Anggota Komisi III DPR Aboebakar Alhabsy, mengungkapkan, memang negeri ini hanya mengenal satu sistem hukum pidana. Jadi semua perkara pidana akan ditangani polisi dan jaksa yang akan bermuara di pengadilan.
Berbeda dengan sistem perdata yang mengenal lembaga mediasi maupun arbitrase. Akibatnya, secara yuridis normatif perkara pidana sekecil apapun harus tetap diproses di pengadilan, termasuk pencurian sandal jepit. "Ini sangat mengusik rasa keadilan masyarakat, karena aparat terlalu bertindak legalistik," ungkapnya lewat pesan blackberry massenger, Kamis (5/1).
Dijelaskan, berbeda dengan peradilan di Arab, mereka memiliki sistem pidana dengan hukuman Qishas dan potong tangan. Namun mereka juga memiliki lembaga pemaaf.

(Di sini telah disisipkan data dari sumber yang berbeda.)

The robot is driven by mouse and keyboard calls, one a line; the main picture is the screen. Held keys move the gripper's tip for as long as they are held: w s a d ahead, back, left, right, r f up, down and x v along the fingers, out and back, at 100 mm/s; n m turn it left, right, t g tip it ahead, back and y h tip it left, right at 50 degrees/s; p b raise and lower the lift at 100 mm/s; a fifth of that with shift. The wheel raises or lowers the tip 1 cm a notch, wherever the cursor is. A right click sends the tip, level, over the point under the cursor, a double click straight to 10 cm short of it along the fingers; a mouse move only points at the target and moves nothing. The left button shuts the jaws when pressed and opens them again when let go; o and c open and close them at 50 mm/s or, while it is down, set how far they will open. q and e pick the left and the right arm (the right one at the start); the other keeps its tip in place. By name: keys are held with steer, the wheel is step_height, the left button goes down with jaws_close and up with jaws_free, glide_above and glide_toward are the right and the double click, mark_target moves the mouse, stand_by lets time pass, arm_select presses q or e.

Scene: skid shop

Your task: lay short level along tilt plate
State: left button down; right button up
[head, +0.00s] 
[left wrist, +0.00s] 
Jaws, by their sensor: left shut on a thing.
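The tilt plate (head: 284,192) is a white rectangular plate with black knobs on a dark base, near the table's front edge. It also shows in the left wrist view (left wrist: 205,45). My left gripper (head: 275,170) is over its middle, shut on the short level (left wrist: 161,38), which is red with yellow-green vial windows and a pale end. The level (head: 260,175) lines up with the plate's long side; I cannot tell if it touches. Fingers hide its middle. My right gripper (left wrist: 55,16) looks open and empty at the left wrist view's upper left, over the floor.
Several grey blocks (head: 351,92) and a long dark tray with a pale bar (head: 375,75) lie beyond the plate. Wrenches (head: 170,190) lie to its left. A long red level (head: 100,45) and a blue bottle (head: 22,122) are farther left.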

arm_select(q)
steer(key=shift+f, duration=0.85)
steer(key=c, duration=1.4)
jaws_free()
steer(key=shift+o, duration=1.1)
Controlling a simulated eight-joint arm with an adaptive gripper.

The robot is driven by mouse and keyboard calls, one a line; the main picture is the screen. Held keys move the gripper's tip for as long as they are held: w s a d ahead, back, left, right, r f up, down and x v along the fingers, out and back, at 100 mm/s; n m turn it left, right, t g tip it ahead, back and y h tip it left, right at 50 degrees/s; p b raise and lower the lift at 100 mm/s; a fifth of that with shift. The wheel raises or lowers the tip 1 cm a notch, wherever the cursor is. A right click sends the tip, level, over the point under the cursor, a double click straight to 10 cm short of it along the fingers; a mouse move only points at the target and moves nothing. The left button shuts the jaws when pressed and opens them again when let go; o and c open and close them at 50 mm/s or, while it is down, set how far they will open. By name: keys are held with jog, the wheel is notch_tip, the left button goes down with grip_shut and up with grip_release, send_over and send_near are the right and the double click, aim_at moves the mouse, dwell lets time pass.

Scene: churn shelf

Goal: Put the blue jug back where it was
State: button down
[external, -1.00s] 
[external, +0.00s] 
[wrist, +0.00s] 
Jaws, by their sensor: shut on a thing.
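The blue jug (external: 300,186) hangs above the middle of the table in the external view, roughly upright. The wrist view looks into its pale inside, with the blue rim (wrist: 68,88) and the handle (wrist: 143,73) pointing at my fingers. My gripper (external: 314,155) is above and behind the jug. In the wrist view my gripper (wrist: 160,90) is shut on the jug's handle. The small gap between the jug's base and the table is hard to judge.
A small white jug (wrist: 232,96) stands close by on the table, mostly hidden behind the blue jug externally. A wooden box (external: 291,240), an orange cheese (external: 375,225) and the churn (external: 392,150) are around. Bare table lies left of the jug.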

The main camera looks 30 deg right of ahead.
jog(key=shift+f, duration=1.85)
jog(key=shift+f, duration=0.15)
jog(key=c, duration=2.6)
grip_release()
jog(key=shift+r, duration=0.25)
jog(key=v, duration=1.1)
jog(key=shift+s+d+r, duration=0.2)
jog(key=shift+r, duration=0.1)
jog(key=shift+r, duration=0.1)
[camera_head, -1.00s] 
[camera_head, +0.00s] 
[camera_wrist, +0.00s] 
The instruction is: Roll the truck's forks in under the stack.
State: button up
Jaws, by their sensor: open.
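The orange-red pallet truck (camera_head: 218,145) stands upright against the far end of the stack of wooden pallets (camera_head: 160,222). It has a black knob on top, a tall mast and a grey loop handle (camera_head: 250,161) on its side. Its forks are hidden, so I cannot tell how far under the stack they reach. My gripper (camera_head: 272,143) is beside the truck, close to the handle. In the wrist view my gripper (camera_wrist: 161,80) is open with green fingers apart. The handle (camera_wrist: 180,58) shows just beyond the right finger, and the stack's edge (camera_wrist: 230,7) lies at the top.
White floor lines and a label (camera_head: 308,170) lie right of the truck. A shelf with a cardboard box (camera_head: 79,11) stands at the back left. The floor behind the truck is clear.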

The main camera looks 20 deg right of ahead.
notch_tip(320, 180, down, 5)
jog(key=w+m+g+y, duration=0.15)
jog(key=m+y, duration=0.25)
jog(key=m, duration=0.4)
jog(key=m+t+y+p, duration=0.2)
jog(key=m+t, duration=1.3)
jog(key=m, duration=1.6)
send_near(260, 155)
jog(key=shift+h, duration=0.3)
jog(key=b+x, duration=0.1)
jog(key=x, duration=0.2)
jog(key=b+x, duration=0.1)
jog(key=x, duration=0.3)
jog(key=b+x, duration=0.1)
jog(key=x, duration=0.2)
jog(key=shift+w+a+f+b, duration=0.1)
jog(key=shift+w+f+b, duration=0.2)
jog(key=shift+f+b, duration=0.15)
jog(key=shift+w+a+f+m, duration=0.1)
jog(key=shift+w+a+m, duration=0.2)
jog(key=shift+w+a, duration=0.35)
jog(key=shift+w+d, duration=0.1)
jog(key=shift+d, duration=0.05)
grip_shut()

"Jadi, jangankan mencuri sandal, membunuh pun disana bisa dimaafkan seperti yang terjadi terhadap Darsem kemarin," jelas dia.

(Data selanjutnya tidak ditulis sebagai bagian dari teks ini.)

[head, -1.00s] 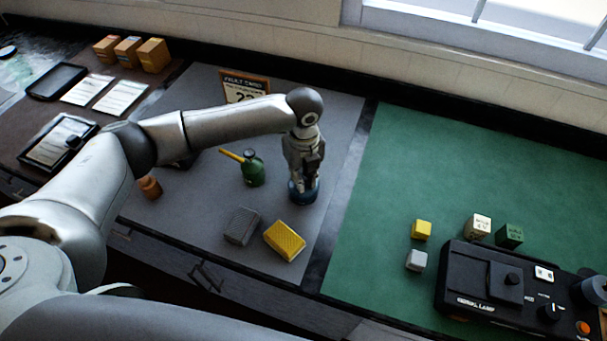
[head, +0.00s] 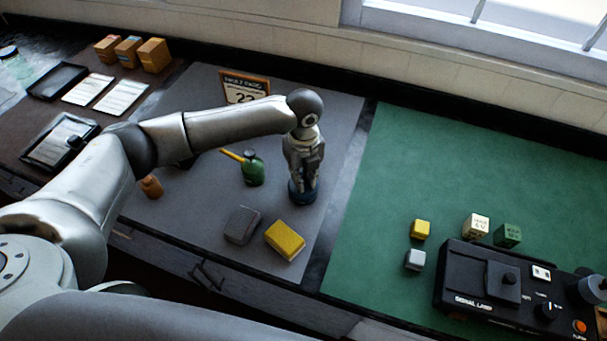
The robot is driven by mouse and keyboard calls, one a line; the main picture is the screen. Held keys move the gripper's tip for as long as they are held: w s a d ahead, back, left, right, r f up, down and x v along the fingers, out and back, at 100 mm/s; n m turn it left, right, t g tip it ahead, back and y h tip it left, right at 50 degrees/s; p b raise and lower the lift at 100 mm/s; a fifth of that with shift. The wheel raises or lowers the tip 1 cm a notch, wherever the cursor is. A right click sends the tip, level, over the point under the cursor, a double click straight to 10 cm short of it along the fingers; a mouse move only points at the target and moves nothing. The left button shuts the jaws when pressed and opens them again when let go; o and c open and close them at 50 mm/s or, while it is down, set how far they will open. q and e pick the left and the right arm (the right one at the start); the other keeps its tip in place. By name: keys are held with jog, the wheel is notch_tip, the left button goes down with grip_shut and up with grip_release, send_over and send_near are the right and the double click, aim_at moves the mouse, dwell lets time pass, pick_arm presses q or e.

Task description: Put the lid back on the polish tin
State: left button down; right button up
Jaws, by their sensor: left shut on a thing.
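My left gripper (head: 304,180) points straight down over the right part of the grey mat (head: 205,213). It is shut on a dark blue round thing (head: 303,195), which looks like the polish tin or its lid. The fingers cover most of it, so I cannot tell lid from tin or whether the two touch. My right gripper is not in view.
A green oil can (head: 253,171) stands left of the gripper. A yellow sponge (head: 285,240) and a grey block (head: 242,225) lie in front. A card stand (head: 245,86) is behind. The green mat (head: 390,180) is mostly clear, with a black signal lamp (head: 490,285) at front right.

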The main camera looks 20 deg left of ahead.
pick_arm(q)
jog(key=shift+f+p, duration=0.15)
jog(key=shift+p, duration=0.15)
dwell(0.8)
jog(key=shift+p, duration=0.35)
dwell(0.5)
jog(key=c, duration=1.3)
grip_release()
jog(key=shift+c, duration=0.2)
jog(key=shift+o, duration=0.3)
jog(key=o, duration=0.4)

"Pada kasus AAL memang sangat kita sayangkan kenapa Briptu AR tidak mau menyelesaikan ini dengan baik-baik. Inilah potret buram penegakan hukum di Indonesia, hanya karena sendal jepit, semangka, pisang ataupun piring rakyat kecil dengan mudahnya masuk penjara," katanya lagi. Lantas ia memertanyakan, kenapa kasus-kasus besar seperti Century, mafia pajak, dan beberapa kementerian terkesan jalan di tempat.
"Khusus untuk persoalan peradilan anak seperti kasus AAL ini kami sedang menggodok aturannya, namanya sistem peradilan anak, saya sendiri masuk menjadi salah satu anggota panja tersebut," katanya.
Menurut dia, dalam aturan ini mengedepankan prinsip restoratif justice, yaitu sebuah konsep restorasi keadilan. "Pemidanaan buat anak bukan lagi sekedar memberikan efek jera, namun bagaimana mengembalikan sebuah persoalan pada keadaan yang semestinya terjadi," ujarnya.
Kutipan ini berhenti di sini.